O que os especialistas não estão de acordo é sobre a origem da tectónica de placas.

O novo artigo científico baseia-se numa ideia anterior que tenta explicar um enigma geológico. Durante décadas, os geólogos especularam sobre misteriosas bolhas no interior do manto terrestre detectadas através de imagens sísmicas. Estas bolhas densas e enormes parecem ser constituídas de material diferente do manto circundante, levantando questões sobre o que são e como se formaram.

Uma hipótese publicada na revista Nature no ano passado oferece uma explicação, mas também levanta algumas dúvidas. Sugere que, depois de o objecto que formou a Lua se ter chocado com o nosso planeta, pedaços desse objecto acabaram intactos no interior da Terra.

O novo artigo leva esta ideia um pouco mais longe: cerca de 200 milhões de anos após o impacto, estas bolhas submersas podem ter ajudado a criar plumas quentes no interior da Terra que perturbaram a superfície recém-formada, rompendo a crosta e permitindo que placas circulares se afundassem - um processo chamado subducção.

Este processo, dizem os autores do estudo, pode explicar o facto de os minerais mais antigos da Terra serem cristais de zircão que parecem ter sido submetidos a subducção há mais de 4000 milhões de anos. Além disso, sugerem que poderá ter contribuído para o aparecimento da tectónica de placas moderna.

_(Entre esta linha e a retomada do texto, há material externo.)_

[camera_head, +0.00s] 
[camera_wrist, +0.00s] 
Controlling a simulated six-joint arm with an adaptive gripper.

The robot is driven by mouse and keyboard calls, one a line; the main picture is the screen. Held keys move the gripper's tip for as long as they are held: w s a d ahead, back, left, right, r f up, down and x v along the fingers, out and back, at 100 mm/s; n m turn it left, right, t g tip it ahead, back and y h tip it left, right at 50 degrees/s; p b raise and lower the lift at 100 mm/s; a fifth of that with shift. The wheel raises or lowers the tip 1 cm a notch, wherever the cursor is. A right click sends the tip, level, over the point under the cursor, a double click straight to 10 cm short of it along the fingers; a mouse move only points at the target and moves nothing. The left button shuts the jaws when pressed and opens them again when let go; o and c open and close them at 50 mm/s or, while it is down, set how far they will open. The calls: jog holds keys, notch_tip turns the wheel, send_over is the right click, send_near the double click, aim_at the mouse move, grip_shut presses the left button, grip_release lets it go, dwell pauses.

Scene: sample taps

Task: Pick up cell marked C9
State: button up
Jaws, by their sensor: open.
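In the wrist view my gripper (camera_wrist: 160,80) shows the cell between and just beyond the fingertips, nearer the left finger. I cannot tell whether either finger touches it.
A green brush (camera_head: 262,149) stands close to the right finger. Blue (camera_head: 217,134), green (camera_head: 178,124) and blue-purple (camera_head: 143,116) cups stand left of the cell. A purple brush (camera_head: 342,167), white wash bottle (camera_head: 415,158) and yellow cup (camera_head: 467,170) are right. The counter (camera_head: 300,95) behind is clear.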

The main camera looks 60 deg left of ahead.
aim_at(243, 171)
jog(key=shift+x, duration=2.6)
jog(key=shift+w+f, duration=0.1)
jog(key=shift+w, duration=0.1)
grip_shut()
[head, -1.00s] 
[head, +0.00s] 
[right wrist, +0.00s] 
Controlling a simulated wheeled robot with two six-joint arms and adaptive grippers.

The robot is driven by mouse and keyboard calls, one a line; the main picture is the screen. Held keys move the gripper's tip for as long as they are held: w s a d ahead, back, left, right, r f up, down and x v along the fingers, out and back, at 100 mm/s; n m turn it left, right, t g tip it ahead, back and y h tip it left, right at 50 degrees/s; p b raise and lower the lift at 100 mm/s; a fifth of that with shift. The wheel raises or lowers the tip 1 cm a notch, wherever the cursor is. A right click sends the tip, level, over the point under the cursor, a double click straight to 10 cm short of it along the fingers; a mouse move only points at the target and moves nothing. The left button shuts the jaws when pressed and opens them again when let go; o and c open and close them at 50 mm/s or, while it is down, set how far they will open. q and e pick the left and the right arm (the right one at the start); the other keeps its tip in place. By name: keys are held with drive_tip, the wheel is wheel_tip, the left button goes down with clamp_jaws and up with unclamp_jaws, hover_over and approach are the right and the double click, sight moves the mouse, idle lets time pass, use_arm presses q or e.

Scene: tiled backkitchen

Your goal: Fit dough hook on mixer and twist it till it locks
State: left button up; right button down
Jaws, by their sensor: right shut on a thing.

O impacto gigante não é apenas a razão de ser da nossa Lua, se for esse o caso, mas também estabeleceu as condições iniciais da nossa Terra, disse Qian Yuan, geocientista do Instituto de Tecnologia da Califórnia (EUA) e um dos autores do artigo.

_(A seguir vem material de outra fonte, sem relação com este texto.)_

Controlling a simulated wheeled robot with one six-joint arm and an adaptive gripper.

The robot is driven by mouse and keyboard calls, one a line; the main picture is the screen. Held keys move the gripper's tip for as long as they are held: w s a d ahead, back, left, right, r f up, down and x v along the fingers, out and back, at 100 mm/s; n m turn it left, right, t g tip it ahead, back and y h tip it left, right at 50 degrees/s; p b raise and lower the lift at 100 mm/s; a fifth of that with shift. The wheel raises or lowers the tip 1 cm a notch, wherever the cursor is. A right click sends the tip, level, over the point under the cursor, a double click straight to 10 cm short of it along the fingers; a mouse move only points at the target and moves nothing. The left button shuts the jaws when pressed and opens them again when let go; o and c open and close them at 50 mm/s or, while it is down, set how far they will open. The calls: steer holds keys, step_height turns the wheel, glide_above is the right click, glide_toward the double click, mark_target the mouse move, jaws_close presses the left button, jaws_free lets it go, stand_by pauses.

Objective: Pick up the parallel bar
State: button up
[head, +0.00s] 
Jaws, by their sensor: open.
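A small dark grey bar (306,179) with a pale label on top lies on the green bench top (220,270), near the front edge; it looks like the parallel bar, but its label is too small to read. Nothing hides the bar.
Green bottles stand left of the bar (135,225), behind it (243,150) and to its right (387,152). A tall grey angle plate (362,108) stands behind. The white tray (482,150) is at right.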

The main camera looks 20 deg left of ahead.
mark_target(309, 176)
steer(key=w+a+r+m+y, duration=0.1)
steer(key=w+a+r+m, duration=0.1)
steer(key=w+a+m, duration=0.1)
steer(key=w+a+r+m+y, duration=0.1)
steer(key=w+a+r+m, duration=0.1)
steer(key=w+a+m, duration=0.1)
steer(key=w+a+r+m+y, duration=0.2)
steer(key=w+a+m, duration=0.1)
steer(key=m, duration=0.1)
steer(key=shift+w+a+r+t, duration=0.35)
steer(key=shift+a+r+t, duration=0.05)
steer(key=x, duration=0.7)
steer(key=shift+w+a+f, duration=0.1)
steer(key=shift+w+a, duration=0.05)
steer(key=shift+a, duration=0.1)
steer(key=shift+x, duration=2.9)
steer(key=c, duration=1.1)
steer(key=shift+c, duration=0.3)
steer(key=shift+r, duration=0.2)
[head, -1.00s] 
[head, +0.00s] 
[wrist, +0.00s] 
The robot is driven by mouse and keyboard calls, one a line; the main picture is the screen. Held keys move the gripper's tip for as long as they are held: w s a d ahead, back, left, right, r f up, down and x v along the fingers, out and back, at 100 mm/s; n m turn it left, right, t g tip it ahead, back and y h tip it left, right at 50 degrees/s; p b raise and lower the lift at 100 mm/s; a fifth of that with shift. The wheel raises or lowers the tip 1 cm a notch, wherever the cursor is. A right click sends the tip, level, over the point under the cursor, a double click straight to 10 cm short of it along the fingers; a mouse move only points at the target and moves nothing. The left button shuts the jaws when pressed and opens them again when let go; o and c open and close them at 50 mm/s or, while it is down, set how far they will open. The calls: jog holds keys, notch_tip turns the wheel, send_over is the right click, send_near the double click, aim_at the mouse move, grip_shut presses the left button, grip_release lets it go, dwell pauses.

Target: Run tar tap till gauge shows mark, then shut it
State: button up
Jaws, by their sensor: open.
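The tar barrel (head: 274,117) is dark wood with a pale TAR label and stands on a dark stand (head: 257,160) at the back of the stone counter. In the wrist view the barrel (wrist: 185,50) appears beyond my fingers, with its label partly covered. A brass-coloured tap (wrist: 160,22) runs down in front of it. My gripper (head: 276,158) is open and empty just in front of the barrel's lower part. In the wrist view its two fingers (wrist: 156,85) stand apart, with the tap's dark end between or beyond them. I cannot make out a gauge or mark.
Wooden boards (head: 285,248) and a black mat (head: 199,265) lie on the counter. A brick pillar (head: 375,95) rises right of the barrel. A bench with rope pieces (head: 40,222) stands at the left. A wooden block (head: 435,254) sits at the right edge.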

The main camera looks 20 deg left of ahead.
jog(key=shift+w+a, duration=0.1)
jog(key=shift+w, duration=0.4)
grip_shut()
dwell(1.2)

Um tempo quase impossível de conhecer?

Geólogos que não estiveram envolvidos na investigação dizem que este modelo é intrigante, mas levantava uma série de questões.

Taras Gerya, geocientista do Instituto Federal de Tecnologia de Zurique (na Suíça), disse, por email, que a ideia de um fenómeno inicial de subducção desencadeado por plumas mantélicas vigorosas pouco depois do impacto que formou a Lua é credível e é apoiada por modelos e alguns dados geoquímicos. Mas acrescentou que não tem a certeza se isto teria levado à tectónica de placas moderna ou se teria resultado numa rápida reciclagem global de toda a crosta, semelhante ao que pode ter acontecido no inóspito planeta Vénus.

Michael Brown, geocientista da Universidade de Maryland (nos Estados Unidos), disse que não é claro como é que uma zona de subducção circular conduziria às fronteiras globais das placas e ao mosaico de placas rochosas que existem na tectónica de placas moderna.

Temos de ter em conta que não há provas suficientes para sabermos realmente qual era o modo tectónico no Arcaico, éon que durou entre há 4000 e 2500 milhões de anos, disse ainda Michael Brown. Por isso, de um ponto de vista filosófico, é quase de certeza desconhecido e incognoscível. Penso que, por vezes, este ponto se perde.

T. Mark Harrison, professor de investigação da Universidade da Califórnia em Los Angeles (nos Estados unidos), escreveu recentemente um artigo intitulado Não Sabemos quando começou a tectónica de placas. Questionou aí os pressupostos do modelo, apontando inconsistências geoquímicas que lançam dúvidas sobre a própria teoria do impacto gigante.

Se não tivéssemos a tectónica de placas, não estaríamos a ter esta conversa, porque a nossa espécie não teria surgido, disse Mark Harrison. A melhor coisa que posso dizer às pessoas é que a minha geração (...) não conseguiu resolver a questão mais interessante da ciência, que é saber como e em que condições surgiu a vida.

Para os futuros cientistas, Mark Harrison tem uma mensagem: Deixamos-vos um pequeno presente embrulhado.